Monday, March 19, 2007

Fundamentalism may be a good thing

So, my second grader mentioned in passing that they learned that a child is not allowed to remove a splinter from his parents' finger because it may make the parent bleed which would be against halacha. And he goes to a fairly middle of the road MO day school.

About twenty years ago, there was a movement in Computer Science to try to apply a mathematical concept known as Fuzzy Set Membership, or in more common parlance, Fuzzy Logic. It stemmed from the fact that while computers are really good at regular boolean logic, they are terrible at situations where there is a gray area. For example, you tell a computer, if the temperature reaches 75 degrees, turn off the heater. If the temperature reaches 65 degrees, turn on the heater. But if you tell the computer, when the temperature gets too cold turn on the heat, and vice versa, they are not able to interpret this simple rule that even a child could follow.

Something analogous happened to our religion. I don't know how to tease it out, but somewhere we have lost the ability to apply common sense. G-d stopped talking to us a while back, so we don't know exactly how we should live our lives. If you go back to the sources, to the first time when people tried to figure it out, to the Tannaim of old, you will see it in their conversations, the disagreements, the arguments, the conflicting opinions, the desparate attempts to recollect forgotten traditions.
The concept of a fence around the Torah makes sense. As soon as one starts living a Halachic lifestyle, one begins to see the wisdom of this approach. However, like anything else, it can be taken to to level of absurdity. The absurdity develops gradually, accreting over the centuries, and exarcerbated by the fact that at each opportunity to get back to the core, we burden ourselves more. At some point, we need to be able to trust ourselves to say that we know that as much as we are not sure of exactly what G-d wants us to do, it probably isn't THIS.

A (now seemingly defunct blog Meanderations) blew my mind when the young woman(?) writing the blog turned off comments lest she be unwittingly engaged in conversations with men. Once again, at some level there is something to the fact that frivolous conversations between members of the opposite sex can lead to undesirable outcomes (whoa, I've turned into a Victorian schoolmarm), but is it really necessary to avoid all conversation so as to not risk doing something immoral? Do we not have the ability to control ourselves and use sound judgement?

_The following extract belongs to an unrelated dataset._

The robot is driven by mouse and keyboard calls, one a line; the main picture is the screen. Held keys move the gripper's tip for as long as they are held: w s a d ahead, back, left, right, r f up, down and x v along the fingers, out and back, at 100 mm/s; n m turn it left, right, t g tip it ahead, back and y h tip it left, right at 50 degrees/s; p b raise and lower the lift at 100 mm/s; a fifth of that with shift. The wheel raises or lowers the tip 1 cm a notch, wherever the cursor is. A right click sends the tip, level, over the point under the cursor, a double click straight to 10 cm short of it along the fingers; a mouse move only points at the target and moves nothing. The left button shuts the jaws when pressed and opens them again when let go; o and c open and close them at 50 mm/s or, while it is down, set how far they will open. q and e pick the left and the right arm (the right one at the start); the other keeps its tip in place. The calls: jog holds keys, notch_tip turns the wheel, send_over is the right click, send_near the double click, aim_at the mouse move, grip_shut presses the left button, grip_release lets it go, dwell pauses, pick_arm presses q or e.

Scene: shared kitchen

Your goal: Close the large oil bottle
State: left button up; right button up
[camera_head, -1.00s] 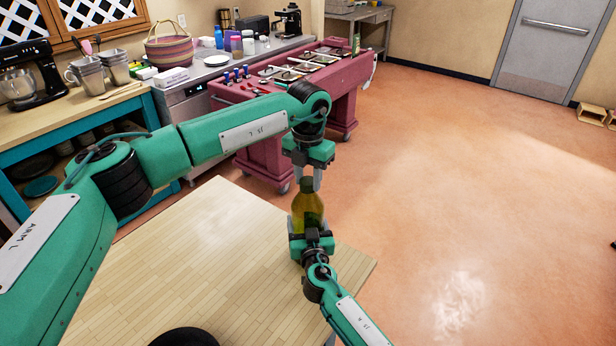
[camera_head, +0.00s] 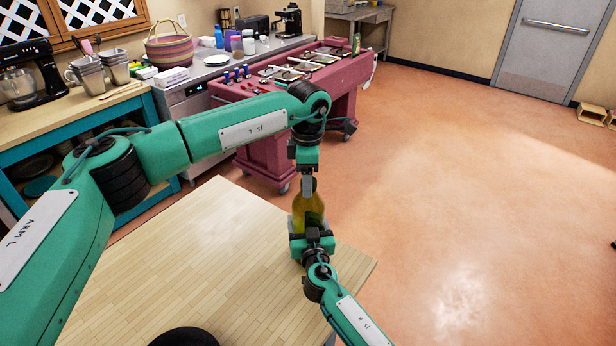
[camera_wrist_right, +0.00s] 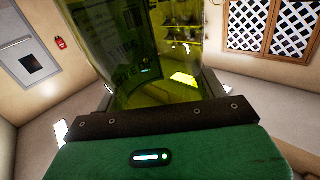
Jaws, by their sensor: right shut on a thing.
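The large oil bottle (camera_head: 308,212) is yellow-green glass and stands upright above the right end of the wooden table. My right gripper (camera_head: 311,238) is shut around its lower body. In the right wrist view the see-through bottle (camera_wrist_right: 145,50) with a dark label fills the space above the green gripper body. My left gripper (camera_head: 308,187) points straight down over the bottle's neck. One grey finger shows side-on there, in front of the bottle's top. The cap and the other finger are hidden, so I cannot tell whether it grips anything.
The pale wooden table (camera_head: 190,265) lies below my arms. A maroon serving cart (camera_head: 265,150) with trays stands behind. A counter with a mixer (camera_head: 32,75) is at the left. The floor at the right is clear.

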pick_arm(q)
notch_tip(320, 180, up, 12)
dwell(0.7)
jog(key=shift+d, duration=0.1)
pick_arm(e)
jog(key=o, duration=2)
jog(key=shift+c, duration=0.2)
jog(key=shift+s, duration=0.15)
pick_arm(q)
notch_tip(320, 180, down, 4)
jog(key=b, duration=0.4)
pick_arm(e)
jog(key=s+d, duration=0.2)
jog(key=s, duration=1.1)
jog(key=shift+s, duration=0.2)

On another blog, Tobie mentions the fact the the purpose of the Seder, to tell the story, is these days so masked that it is almost impossible to discern.

So, oftentimes, the corner of the JBlogosphere that I frequent bashes the so called fundamentalists. But I would argue that they are not fundamentalists in many respects. The true fundmentalists would not be afraid to remove the crud that has grown on our beloved Judaism over the centuries and allow the beauty to sparkle and shine once again.


Blogger Shoshana said...

Excellent post. I think I might have liked Torah more without the lick, opaque layer of "fence" that is now so difficult to see through and that clouds the shining rays.

March 19, 2007 12:32 PM  
Blogger Shoshana said...

Oops, that should have read "thick" instead of "lick." Maybe some day I'll learn to proofread.

March 19, 2007 12:35 PM  
Blogger Mississippi Fred MacDowell said...

>The true fundmentalists would not be afraid to remove the crud that has grown on our beloved Judaism over the centuries and allow the beauty to sparkle and shine once again.

By true fundamentalist, I take it you mean those who return to the fundamentals. Like the Wahhabists of Arabia who rolled back centuries of accretion onto Islam on the Arabian peninsula, destroying hundreds of shrines to Islamic saints, destroying ancient monuments and relics.

To a certain extent Jewish fundamentalists do the same thing when they choose which fundamentals to focus on to the exclusion of others, regardless of how "it was done" in the past.

March 19, 2007 1:41 PM  
Blogger e-kvetcher said...

MFM, I am not sure that destruction of ancient monuments has to be a part of the fundamentalist movement, does it? That is how the Wahabis chose to interpret their doctrine but I don't see it being a necessity. I think that the ideas that motivated any mis-steps in our history are basically positive in intent, so why should be destroy any evidence of them. We should preserve them and learn from them.

March 19, 2007 2:29 PM  
Blogger Tobie said...

The problem is that a) it's not so simple to decide what is fundamental and what is fence and b) legal systems need to evolve in their own way, and once something becomes law, there isn't so much room to remove it. And legal systems tend towards black and white distinctions because it makes legislation/adjudication a lot easier, simpler, and more stable. Which means that often silly things simply become unfortunate, possibly historically inevitable realities that I am very dicey about messsing with. That said, there is still a lot of room to cut through the junk. A lot of the trash isn't legislated, protected, logical, or necessary, and I'm totally in favor of doing everything that one can to deal with that.

March 20, 2007 3:06 AM  
Blogger e-kvetcher said...


Your points are legitimate. However:

1) The first step is to acknowledge there is a problem. I am not sure that is done.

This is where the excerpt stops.